Kristin K. Smith

eastern Montana | western North Dakota

The Bakken


Unconventional Oil & Gas

the social impacts of development

The Bakken Formation is an extensive tight oil play in the Williston Basin covering 20 counties in eastern Montana and western North Dakota. The play became economically viable in the early 2000s when high oil prices aligned with innovations in horizontal drilling and hydraulic fracturing. The boom, which began in 2006 – first in Montana and then significantly escalating in North Dakota by 2009 – required extensive upgrades to the region’s roads, utilities, and housing stock to keep up with the influx of development and people. This is a rural, remote region that is undergoing rapid change.

My research analyzes the ways that communities have adapted to the oil and gas development. I’ve been conducting field research in this region since 2016.

Bakken regional map.jpg

“…the structural realities of economic and technological change have made it increasingly difficult [to diversify]… in the communities and regions where it is most important.

William Freudenburg | 1992


Excerpts from

Field Notes & Interviews


“There is an old well from the 1950s that they discovered while excavating the initial oil spill. The earlier well wasn’t plugged correctly, so it created additional cleanup. This was an entirely separate issue from the major spill, though the current spill also contaminated some of the soil near this newly discovered one.

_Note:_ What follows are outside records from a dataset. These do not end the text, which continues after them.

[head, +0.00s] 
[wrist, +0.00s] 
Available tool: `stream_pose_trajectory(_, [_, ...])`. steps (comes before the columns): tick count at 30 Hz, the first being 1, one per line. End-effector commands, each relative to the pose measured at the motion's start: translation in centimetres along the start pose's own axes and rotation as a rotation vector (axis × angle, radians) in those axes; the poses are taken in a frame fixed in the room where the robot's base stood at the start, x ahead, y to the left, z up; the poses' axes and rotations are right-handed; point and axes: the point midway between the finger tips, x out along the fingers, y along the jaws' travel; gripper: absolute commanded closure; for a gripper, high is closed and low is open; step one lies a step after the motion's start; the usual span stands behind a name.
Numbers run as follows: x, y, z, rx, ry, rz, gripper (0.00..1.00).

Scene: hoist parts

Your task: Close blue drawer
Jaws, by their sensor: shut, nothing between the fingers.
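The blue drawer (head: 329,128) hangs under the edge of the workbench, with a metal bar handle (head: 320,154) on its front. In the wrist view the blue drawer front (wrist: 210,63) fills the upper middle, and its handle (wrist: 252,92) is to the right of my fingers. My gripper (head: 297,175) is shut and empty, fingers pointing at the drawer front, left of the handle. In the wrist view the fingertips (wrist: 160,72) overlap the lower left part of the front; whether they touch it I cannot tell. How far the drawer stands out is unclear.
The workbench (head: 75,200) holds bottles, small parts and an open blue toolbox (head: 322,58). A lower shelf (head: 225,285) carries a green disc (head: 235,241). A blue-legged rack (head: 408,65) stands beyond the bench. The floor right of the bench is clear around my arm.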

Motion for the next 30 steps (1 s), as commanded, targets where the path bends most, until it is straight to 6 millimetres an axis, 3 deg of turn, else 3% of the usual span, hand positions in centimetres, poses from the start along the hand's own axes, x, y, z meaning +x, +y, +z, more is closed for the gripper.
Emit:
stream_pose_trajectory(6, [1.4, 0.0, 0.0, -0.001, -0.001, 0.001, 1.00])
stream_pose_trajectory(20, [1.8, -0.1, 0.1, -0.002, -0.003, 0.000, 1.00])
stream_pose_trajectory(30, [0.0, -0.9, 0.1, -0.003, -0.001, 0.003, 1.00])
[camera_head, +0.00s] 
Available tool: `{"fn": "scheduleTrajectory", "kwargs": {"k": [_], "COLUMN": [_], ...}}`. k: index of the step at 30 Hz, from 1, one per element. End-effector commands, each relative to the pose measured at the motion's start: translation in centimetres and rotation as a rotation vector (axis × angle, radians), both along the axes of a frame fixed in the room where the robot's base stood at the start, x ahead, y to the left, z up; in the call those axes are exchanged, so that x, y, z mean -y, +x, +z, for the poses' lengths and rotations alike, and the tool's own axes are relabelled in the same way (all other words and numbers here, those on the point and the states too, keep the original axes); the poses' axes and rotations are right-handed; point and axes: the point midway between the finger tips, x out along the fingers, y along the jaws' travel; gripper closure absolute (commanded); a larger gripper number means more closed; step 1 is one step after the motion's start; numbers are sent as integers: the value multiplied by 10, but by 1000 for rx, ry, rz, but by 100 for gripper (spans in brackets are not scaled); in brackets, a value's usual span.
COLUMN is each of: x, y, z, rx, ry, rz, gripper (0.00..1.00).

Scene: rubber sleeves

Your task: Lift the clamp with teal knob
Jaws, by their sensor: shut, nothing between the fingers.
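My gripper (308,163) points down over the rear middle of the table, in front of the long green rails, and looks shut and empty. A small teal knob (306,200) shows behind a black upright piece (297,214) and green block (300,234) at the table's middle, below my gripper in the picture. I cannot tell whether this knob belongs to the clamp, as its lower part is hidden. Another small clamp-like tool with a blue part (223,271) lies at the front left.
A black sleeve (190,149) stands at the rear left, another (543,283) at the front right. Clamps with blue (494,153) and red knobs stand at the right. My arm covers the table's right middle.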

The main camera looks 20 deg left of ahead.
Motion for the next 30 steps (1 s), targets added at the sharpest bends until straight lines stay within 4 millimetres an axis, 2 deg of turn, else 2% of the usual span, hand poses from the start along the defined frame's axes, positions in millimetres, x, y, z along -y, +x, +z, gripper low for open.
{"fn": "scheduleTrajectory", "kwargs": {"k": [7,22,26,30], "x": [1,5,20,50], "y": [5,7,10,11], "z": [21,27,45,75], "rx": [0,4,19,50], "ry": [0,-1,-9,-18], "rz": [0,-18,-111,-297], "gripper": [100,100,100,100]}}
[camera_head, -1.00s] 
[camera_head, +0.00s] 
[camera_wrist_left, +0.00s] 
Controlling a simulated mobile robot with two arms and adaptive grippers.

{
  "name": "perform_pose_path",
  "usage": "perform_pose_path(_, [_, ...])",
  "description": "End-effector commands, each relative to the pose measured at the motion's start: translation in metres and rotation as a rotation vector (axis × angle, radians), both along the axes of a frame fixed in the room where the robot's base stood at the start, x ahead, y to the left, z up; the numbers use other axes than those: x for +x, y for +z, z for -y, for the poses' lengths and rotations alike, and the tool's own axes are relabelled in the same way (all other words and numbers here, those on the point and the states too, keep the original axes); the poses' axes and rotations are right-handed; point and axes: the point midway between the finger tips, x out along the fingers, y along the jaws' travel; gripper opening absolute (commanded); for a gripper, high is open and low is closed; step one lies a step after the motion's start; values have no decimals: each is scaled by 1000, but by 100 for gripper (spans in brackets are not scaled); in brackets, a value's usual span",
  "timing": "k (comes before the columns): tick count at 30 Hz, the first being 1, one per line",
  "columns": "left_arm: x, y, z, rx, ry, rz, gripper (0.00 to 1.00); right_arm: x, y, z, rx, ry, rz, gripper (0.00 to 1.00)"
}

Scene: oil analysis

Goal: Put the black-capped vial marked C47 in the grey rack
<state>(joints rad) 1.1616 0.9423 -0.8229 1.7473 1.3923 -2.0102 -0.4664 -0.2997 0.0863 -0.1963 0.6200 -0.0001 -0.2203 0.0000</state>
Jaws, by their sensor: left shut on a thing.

The landowners are really worried about the 1950s well…It makes you wonder what will happen in 75 years after all the current wells are forgotten.” - 2017 field notes

“It really was a godsend to their community, a shot to the arm of growth. You have now the heart of the Bakken that’s going on around Watford City, and it’s only made that community into what they are today. It’s allowed them to do a lot of things that they would not have.” - Interviewee discussing the oil boom, 2017

“It's not a bust, it's a slow down. The slow down was needed because if you'd been here in 2012, 2013, 2014 - it was the wild, wild west. It was chaotic and crazy. So is this the new normal? This might be the new normal. If this is the new normal, that's good.” - Interviewee reflecting on oil development, 2017


“…oil industry has proven this past year that they will find water. The economics are too great to drill a $6 million well and not put it in production and not fracture that well because you don't have the water resources.” - WAWS testimony to ND Legislature

“I think when all this - this whole boom - started this area was just in a frazzle. You know? Nobody had any idea what was going on… But I think that's when it all started is when everybody was having problems, when everybody didn't know what to do, they all got together and developed [a] plan.” Interviewee discussing inter-municipal co-operations, 2017

In May 2019 I took a short five-day exploratory research trip to western Texas with the goal of comparing and contrasting energy impacts in the Permian Basin to those in the Bakken shale play. Check out the travelogue from this trip.


“If you’re in oil country, [the] industry – they’re not good or bad – they’re fiscal animals.”